I warmly thank Sinn Féin for tabling this motion before the Dáil this evening. I rightly recognise its work. Deputy Mattie McGrath has not a couple of sheets of paper but literally a file on the late Shane O'Farrell because of the work he has done over the time. This case highlights the urgent need for reform in the Irish justice system. It reveals shocking malpractice and dysfunction at all levels. The case demonstrates the need for stricter enforcement of bail laws, better monitoring of individuals on bail and for courts to be informed of relevant previous convictions and reoffending. It is hurtful. Every one of us has only one life. When we bring children into the world, the one aim every parent has in their hearts and souls is to go into the ground before their children. No matter what cost, that is what every parent would want. That is what the O'Farrell family would have hoped they would have achieved. When I heard them speaking today, knowing the effort they put in throughout all those years, they would give anything to have that time back.

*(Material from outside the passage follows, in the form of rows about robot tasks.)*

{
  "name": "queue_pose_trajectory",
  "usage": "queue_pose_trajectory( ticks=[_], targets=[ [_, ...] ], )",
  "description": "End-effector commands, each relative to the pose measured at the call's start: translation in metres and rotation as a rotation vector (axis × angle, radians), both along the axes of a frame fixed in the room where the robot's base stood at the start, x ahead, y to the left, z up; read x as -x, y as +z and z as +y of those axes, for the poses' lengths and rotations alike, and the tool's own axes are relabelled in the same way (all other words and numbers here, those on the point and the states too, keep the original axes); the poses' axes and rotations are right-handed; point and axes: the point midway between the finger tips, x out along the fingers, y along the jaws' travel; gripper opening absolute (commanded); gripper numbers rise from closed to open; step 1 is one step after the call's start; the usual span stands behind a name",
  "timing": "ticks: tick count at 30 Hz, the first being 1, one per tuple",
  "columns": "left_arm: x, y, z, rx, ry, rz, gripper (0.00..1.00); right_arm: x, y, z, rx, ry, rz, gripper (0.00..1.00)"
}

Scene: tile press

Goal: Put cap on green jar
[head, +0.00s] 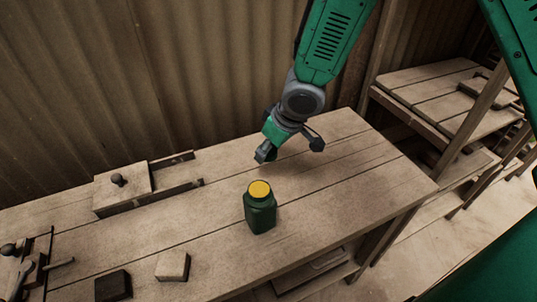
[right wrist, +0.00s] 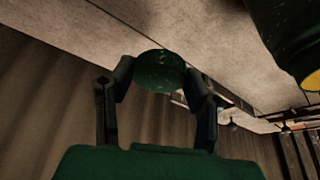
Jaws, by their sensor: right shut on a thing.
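The green jar (head: 260,215) stands upright on the wooden workbench, with a round yellow surface showing at its top. It also shows at the upper right of the right wrist view (right wrist: 285,30), partly cut off. My right gripper (head: 289,150) is above the bench, behind the jar and slightly to its right in the head view. In the right wrist view its two fingers (right wrist: 160,88) are shut on a round, dark green speckled cap (right wrist: 160,72). The cap is apart from the jar. I cannot make out the cap in the head view. My left gripper is not in view.
The workbench (head: 345,190) is clear right of the jar. A wooden block with a knob (head: 122,190) lies at the back left. A pale block (head: 172,266) and a dark block (head: 113,286) lie at the front left. A corrugated wall (head: 130,80) stands behind.

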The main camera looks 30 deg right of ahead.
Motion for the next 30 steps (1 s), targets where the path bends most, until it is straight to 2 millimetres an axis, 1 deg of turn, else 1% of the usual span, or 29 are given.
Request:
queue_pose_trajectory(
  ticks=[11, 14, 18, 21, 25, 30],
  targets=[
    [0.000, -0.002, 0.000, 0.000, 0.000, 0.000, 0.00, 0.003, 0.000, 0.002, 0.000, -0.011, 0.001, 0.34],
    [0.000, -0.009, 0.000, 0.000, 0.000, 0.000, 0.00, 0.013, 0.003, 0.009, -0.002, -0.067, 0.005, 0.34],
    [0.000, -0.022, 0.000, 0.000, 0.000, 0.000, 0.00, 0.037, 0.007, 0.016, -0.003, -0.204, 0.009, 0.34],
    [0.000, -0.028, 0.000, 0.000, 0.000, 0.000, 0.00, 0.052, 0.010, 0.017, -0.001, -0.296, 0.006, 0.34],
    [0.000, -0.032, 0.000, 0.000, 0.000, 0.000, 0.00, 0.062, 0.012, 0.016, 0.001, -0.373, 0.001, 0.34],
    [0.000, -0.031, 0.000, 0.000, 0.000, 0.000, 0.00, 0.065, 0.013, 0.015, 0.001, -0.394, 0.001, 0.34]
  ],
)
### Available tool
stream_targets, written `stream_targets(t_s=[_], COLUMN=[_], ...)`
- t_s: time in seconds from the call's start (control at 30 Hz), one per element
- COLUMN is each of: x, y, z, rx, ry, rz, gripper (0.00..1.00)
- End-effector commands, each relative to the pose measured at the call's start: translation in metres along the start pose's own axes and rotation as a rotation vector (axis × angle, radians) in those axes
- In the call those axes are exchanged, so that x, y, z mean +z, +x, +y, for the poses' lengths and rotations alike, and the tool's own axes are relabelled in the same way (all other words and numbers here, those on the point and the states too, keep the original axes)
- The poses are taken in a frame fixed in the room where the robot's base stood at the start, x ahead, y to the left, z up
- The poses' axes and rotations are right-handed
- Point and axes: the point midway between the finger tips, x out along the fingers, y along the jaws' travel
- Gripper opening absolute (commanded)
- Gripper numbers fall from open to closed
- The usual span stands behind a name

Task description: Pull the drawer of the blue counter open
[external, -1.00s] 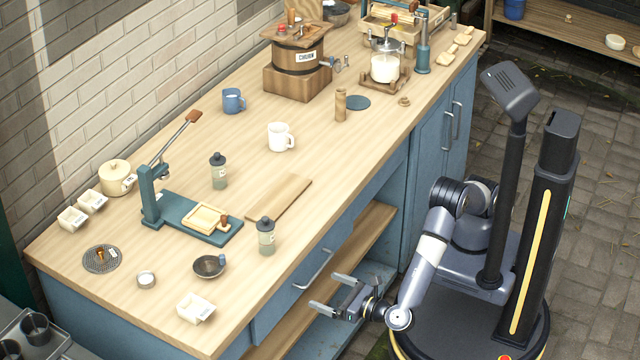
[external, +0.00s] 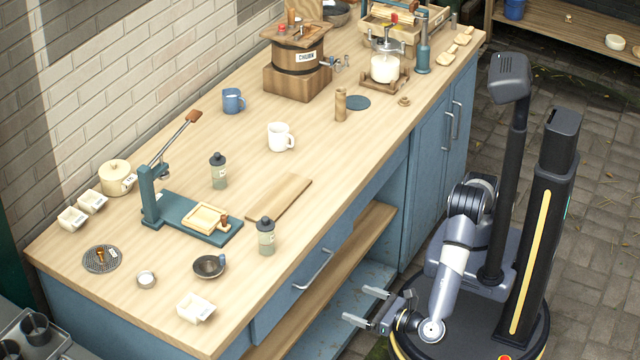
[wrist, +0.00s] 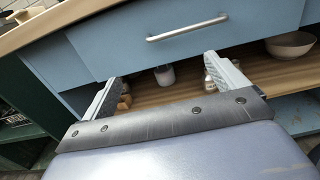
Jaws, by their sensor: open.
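The blue counter (external: 398,190) has a wide blue drawer (external: 275,315) under its wooden top. The drawer front looks flush with the counter and carries a silver bar handle (external: 314,270). In the wrist view the drawer front (wrist: 190,22) and its handle (wrist: 187,28) lie ahead, above and beyond my fingertips. My gripper (external: 364,306) is open and empty. It is out in front of the counter, lower than the handle and apart from it. In the wrist view my gripper (wrist: 160,75) has its two fingers spread wide, with the handle between and above them.
An open wooden shelf (external: 375,225) lies below the drawer. In the wrist view it holds a bowl (wrist: 290,44) and a pale cup (wrist: 165,75). Cupboard doors with vertical handles (external: 447,127) stand to the right. The countertop (external: 340,180) carries several items.

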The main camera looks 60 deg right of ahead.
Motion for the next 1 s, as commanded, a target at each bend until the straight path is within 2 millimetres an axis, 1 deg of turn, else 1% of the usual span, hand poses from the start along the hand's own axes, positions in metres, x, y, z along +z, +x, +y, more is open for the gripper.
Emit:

If justice had been served and been seen to be served, we would not be having this debate tonight. Sinn Féin would not have to do what it has done and the Minister would not have to be here. Most important, the O'Farrell family would not have to be in the Public Gallery. Their son would be alive if the justice system had worked properly. When it did not work properly, surely they should have got the justice they deserved. Justice delayed is justice denied, but what about when you do not get it at all? It is a horrible feeling. I can only imagine what it is like in the dawn of the morning when they wake up and think first of their loss and second of what has happened politically since.

Deputy McGrath showed me letters signed by politicians giving the family promises. I hope they do not mind; he allowed me to look at them. They were addressed to Lucia. She received them in good faith. They were not just political promises; they were written down by individuals but were not honoured. That is an awful thing to do. I thank the Cathaoirleach Gníomhach for his indulgence.